* **PROBLEM DETAILS**
Output every line below without omitting or altering anything.

* START LISTED ENTRIES *

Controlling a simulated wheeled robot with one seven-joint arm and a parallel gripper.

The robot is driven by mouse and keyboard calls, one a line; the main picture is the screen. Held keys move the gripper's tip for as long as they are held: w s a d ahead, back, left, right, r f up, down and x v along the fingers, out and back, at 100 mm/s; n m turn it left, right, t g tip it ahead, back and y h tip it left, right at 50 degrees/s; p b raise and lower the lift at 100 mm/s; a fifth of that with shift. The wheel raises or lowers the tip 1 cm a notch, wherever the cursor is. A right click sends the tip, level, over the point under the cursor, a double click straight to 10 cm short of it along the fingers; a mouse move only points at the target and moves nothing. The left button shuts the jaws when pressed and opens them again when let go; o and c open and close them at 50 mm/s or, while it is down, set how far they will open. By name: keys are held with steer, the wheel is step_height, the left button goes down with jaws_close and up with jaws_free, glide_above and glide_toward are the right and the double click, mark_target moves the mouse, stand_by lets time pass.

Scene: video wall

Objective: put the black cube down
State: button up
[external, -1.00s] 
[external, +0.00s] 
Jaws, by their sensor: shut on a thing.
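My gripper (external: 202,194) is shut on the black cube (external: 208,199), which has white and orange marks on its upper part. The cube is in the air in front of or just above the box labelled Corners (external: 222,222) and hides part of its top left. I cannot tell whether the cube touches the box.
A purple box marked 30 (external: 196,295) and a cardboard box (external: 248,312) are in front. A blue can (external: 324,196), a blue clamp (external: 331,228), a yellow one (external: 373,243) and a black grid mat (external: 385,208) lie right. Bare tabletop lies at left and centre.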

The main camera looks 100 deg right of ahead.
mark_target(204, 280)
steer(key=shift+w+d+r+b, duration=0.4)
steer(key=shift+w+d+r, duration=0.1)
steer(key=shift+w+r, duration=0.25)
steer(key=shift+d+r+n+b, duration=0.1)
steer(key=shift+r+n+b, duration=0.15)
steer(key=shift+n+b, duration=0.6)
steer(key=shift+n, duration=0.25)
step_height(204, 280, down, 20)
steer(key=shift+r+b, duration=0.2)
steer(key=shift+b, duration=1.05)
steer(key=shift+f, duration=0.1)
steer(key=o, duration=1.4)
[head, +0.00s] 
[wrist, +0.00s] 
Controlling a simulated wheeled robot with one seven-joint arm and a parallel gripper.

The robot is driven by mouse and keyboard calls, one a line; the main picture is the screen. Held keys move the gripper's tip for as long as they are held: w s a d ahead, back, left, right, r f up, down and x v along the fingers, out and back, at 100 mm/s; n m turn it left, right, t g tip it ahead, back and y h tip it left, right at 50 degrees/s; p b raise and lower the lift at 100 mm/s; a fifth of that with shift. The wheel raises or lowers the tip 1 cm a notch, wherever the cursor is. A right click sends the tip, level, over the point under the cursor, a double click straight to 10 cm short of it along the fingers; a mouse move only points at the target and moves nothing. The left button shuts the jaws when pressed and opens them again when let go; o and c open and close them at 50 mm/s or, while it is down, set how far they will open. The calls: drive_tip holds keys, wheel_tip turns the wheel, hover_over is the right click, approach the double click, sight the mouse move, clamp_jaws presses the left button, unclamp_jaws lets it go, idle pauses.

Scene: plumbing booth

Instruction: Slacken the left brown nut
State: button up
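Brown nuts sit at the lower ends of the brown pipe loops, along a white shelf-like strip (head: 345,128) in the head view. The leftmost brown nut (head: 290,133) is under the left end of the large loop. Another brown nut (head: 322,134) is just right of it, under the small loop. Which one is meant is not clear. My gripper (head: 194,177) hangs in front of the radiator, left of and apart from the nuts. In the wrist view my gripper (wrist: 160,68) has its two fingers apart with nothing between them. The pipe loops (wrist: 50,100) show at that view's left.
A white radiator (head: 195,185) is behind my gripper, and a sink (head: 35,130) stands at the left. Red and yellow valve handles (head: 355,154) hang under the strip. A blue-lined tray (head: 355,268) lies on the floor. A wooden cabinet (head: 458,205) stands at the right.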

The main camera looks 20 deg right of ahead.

* END LISTED ENTRIES *

* **IN RESPONSE**
Controlling a simulated wheeled robot with one seven-joint arm and a parallel gripper.

The robot is driven by mouse and keyboard calls, one a line; the main picture is the screen. Held keys move the gripper's tip for as long as they are held: w s a d ahead, back, left, right, r f up, down and x v along the fingers, out and back, at 100 mm/s; n m turn it left, right, t g tip it ahead, back and y h tip it left, right at 50 degrees/s; p b raise and lower the lift at 100 mm/s; a fifth of that with shift. The wheel raises or lowers the tip 1 cm a notch, wherever the cursor is. A right click sends the tip, level, over the point under the cursor, a double click straight to 10 cm short of it along the fingers; a mouse move only points at the target and moves nothing. The left button shuts the jaws when pressed and opens them again when let go; o and c open and close them at 50 mm/s or, while it is down, set how far they will open. By name: keys are held with steer, the wheel is step_height, the left button goes down with jaws_close and up with jaws_free, glide_above and glide_toward are the right and the double click, mark_target moves the mouse, stand_by lets time pass.

Scene: video wall

Objective: put the black cube down
State: button up
[external, -1.00s] 
[external, +0.00s] 
Jaws, by their sensor: shut on a thing.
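My gripper (external: 202,194) is shut on the black cube (external: 208,199), which has white and orange marks on its upper part. The cube is in the air in front of or just above the box labelled Corners (external: 222,222) and hides part of its top left. I cannot tell whether the cube touches the box.
A purple box marked 30 (external: 196,295) and a cardboard box (external: 248,312) are in front. A blue can (external: 324,196), a blue clamp (external: 331,228), a yellow one (external: 373,243) and a black grid mat (external: 385,208) lie right. Bare tabletop lies at left and centre.

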The main camera looks 100 deg right of ahead.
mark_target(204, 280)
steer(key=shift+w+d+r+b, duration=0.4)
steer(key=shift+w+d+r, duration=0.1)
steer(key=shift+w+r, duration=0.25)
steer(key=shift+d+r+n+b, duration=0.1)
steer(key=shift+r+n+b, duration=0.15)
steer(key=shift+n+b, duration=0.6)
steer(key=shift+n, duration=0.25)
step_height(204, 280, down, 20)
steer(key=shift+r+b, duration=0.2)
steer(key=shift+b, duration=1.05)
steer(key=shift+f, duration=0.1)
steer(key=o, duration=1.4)
[head, +0.00s] 
[wrist, +0.00s] 
Controlling a simulated wheeled robot with one seven-joint arm and a parallel gripper.

The robot is driven by mouse and keyboard calls, one a line; the main picture is the screen. Held keys move the gripper's tip for as long as they are held: w s a d ahead, back, left, right, r f up, down and x v along the fingers, out and back, at 100 mm/s; n m turn it left, right, t g tip it ahead, back and y h tip it left, right at 50 degrees/s; p b raise and lower the lift at 100 mm/s; a fifth of that with shift. The wheel raises or lowers the tip 1 cm a notch, wherever the cursor is. A right click sends the tip, level, over the point under the cursor, a double click straight to 10 cm short of it along the fingers; a mouse move only points at the target and moves nothing. The left button shuts the jaws when pressed and opens them again when let go; o and c open and close them at 50 mm/s or, while it is down, set how far they will open. The calls: drive_tip holds keys, wheel_tip turns the wheel, hover_over is the right click, approach the double click, sight the mouse move, clamp_jaws presses the left button, unclamp_jaws lets it go, idle pauses.

Scene: plumbing booth

Instruction: Slacken the left brown nut
State: button up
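Brown nuts sit at the lower ends of the brown pipe loops, along a white shelf-like strip (head: 345,128) in the head view. The leftmost brown nut (head: 290,133) is under the left end of the large loop. Another brown nut (head: 322,134) is just right of it, under the small loop. Which one is meant is not clear. My gripper (head: 194,177) hangs in front of the radiator, left of and apart from the nuts. In the wrist view my gripper (wrist: 160,68) has its two fingers apart with nothing between them. The pipe loops (wrist: 50,100) show at that view's left.
A white radiator (head: 195,185) is behind my gripper, and a sink (head: 35,130) stands at the left. Red and yellow valve handles (head: 355,154) hang under the strip. A blue-lined tray (head: 355,268) lies on the floor. A wooden cabinet (head: 458,205) stands at the right.

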The main camera looks 20 deg right of ahead.

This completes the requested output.